International women's day was on Monday, but every day it is important to tell the stories of (Jewish) women and how they lived before, during and after the NS regime.
On the photo, you can see Marianne Sperling as a young girl, her mother Elsa Gückel, an unidentified boy and Elsa's mother Olga Dienstfertig.
Olga was born in Rakovník/Rakonitz in 1876 as daughter of Daniel and Rosa Felix. They came to Zittau, like many other Jewish families, as merchants, and Olga later ran a small textile shop. Rosa
and David Felix are buried at the Jewish cemetery (Rosa's tombstone in the picture below).
Olga's second daughter Elsa was born in 1900. She was baptised protestant and later married Fritz Gückel, an automotive fitter. They raised Elsa's daughter Marianne together, but in April 1944,
Fritz Gückel filed for divorce to be with another woman.
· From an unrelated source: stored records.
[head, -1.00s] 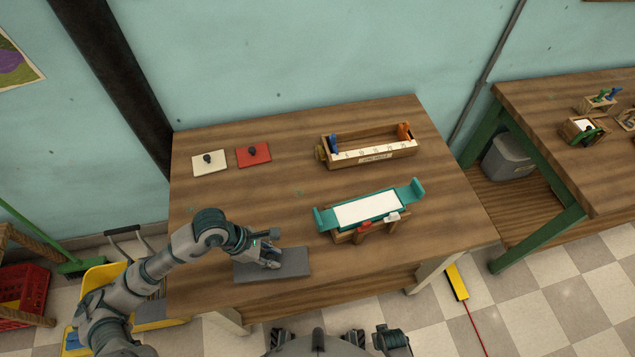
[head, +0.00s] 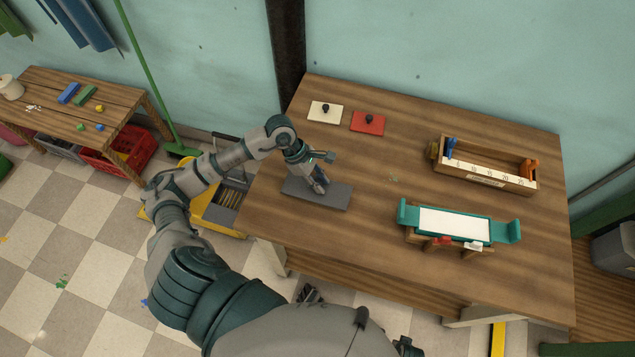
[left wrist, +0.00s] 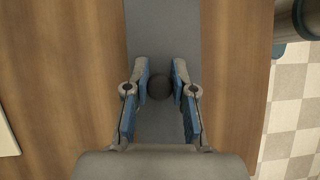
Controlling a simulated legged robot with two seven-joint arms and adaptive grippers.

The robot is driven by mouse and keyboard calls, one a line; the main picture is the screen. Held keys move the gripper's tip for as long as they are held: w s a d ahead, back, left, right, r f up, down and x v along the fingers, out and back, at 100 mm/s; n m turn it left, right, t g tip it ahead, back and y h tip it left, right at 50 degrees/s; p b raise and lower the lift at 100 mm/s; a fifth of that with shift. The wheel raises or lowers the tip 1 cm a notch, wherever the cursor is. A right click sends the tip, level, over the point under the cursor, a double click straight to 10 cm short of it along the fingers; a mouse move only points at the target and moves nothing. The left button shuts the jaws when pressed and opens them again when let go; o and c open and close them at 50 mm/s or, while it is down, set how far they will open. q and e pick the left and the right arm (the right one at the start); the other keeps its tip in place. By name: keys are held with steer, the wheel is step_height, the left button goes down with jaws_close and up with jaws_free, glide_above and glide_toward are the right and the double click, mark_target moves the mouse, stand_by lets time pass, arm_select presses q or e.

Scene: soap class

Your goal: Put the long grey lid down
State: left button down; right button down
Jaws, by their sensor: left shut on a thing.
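The long grey lid (head: 335,196) is a flat dark-grey slab at the near left part of the wooden table. It appears to lie flat on or just above the tabletop; I cannot tell a gap. My left gripper (head: 321,188) is over its middle, shut on the lid's round dark knob. The left wrist view shows the knob (left wrist: 158,87) between the two blue-padded fingers (left wrist: 159,93), with the lid (left wrist: 160,30) running lengthwise beneath. My right gripper does not show clearly.
On the table (head: 380,180) are a white lid (head: 334,114) and a red lid (head: 362,127) behind. A wooden box (head: 510,182) with a numbered strip and a teal tray (head: 410,218) with a white block stand at right. The table's left edge is close to the grey lid.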

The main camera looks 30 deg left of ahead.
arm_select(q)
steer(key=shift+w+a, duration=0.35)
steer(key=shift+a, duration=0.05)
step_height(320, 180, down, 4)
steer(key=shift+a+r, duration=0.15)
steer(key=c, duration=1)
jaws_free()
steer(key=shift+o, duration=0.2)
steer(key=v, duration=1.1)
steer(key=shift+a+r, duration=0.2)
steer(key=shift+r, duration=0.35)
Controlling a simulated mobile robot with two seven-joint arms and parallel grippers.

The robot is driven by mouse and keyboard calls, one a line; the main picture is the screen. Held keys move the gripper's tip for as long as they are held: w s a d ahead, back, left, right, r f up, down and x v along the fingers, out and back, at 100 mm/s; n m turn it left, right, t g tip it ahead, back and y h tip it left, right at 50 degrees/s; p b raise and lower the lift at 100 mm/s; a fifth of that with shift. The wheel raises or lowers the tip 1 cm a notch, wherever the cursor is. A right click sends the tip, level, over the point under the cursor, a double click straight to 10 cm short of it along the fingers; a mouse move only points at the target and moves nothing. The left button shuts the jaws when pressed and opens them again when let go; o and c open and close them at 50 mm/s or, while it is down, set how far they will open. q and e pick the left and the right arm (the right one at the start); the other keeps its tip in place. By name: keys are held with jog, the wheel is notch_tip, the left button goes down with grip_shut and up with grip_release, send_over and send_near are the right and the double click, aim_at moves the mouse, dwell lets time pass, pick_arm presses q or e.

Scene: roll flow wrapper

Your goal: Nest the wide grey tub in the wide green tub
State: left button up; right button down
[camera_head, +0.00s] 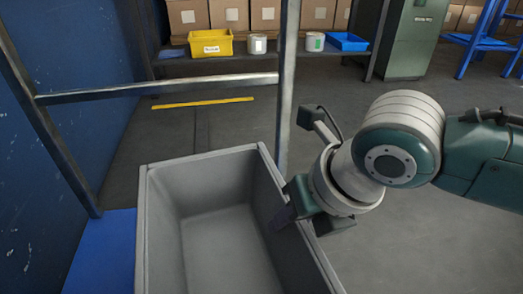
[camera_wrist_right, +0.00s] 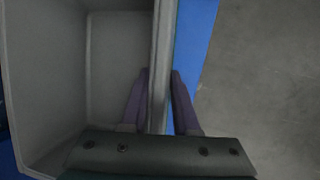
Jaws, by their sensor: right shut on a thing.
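The wide grey tub (camera_head: 212,185) is at the bottom centre of the head view, upright and empty inside, with its near end cut off by the frame. My right gripper (camera_head: 284,217) is shut on the tub's right wall, with one finger inside and the other outside. The right wrist view shows the gripper's two purple fingers (camera_wrist_right: 159,88) on either side of the wall of the grey tub (camera_wrist_right: 118,55). I cannot make out the wide green tub in either view. My left gripper is not in view.
A blue surface (camera_head: 104,255) lies beside the grey tub. A metal frame (camera_head: 160,87) stands behind it, next to a blue wall (camera_head: 60,110) on the left. A shelf at the back holds a yellow bin (camera_head: 211,48) and a blue tray (camera_head: 347,42).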

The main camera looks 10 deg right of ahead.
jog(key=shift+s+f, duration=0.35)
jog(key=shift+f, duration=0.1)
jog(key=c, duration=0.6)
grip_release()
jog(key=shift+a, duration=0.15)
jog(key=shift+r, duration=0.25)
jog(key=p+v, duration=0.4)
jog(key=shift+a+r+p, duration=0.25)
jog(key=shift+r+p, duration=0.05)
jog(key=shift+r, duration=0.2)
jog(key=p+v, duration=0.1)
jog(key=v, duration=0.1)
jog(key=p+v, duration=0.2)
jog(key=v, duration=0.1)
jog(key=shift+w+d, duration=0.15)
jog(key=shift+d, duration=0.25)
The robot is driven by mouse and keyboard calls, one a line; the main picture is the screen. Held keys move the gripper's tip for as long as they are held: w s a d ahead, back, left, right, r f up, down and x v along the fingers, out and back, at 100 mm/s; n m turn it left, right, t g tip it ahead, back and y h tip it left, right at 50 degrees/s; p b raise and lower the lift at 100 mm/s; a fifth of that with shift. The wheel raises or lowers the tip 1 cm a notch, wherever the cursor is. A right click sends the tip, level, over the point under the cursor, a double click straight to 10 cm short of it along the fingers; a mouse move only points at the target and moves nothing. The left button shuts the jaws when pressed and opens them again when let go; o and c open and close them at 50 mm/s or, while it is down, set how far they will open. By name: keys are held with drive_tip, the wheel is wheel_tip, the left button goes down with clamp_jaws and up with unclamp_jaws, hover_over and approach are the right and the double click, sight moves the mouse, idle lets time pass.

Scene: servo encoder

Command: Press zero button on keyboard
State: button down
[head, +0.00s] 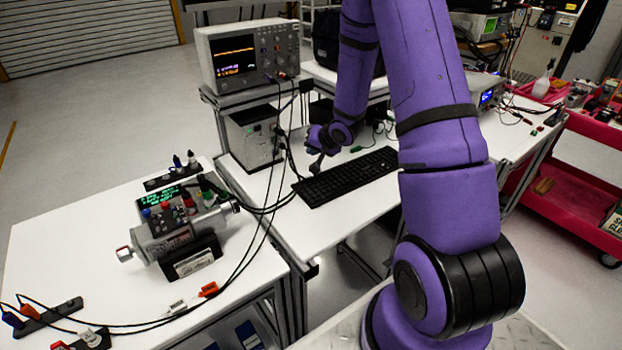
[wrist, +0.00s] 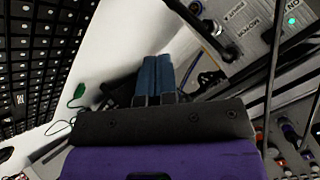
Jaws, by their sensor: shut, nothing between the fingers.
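The black keyboard (head: 347,180) lies on the white table in the head view. It fills the left side of the wrist view (wrist: 38,50), where its keys show at a steep angle. The zero key cannot be picked out in either view. My gripper (head: 315,169) is near the keyboard's far left end in the head view, pointing downward. In the wrist view its two blue fingers (wrist: 155,68) are together with nothing between them, to the right of the keyboard and apart from it in the picture. Whether the tips touch the table cannot be told.
A grey box (head: 252,138) with cables and an oscilloscope (head: 247,55) above it stand left of my gripper. Black cables (head: 290,165) hang close by. A motor device (head: 180,230) stands on the left table. White table shows in front of the keyboard.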

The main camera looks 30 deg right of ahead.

For Elsa and Marianne, this was a disaster. Until then, they managed to survive, although in poverty and with the many restrictions that came with being considered Jewish. But now, without an
"Aryan" husband, Elsa had nothing to protect her from deportation. Shortly after Fritz filed for divorce, she was imprisoned by the Secret State Police and deported to Auschwitz. We believe she
died in Bergen-Belsen in early 1945.
Marianne survived and became secretary to the mayor of Zittau. Her witness report is in our archive and recalls, among other things, the demolition of the synagogue in '38, and her feelings of
detachment to the event because she never considered herself Jewish.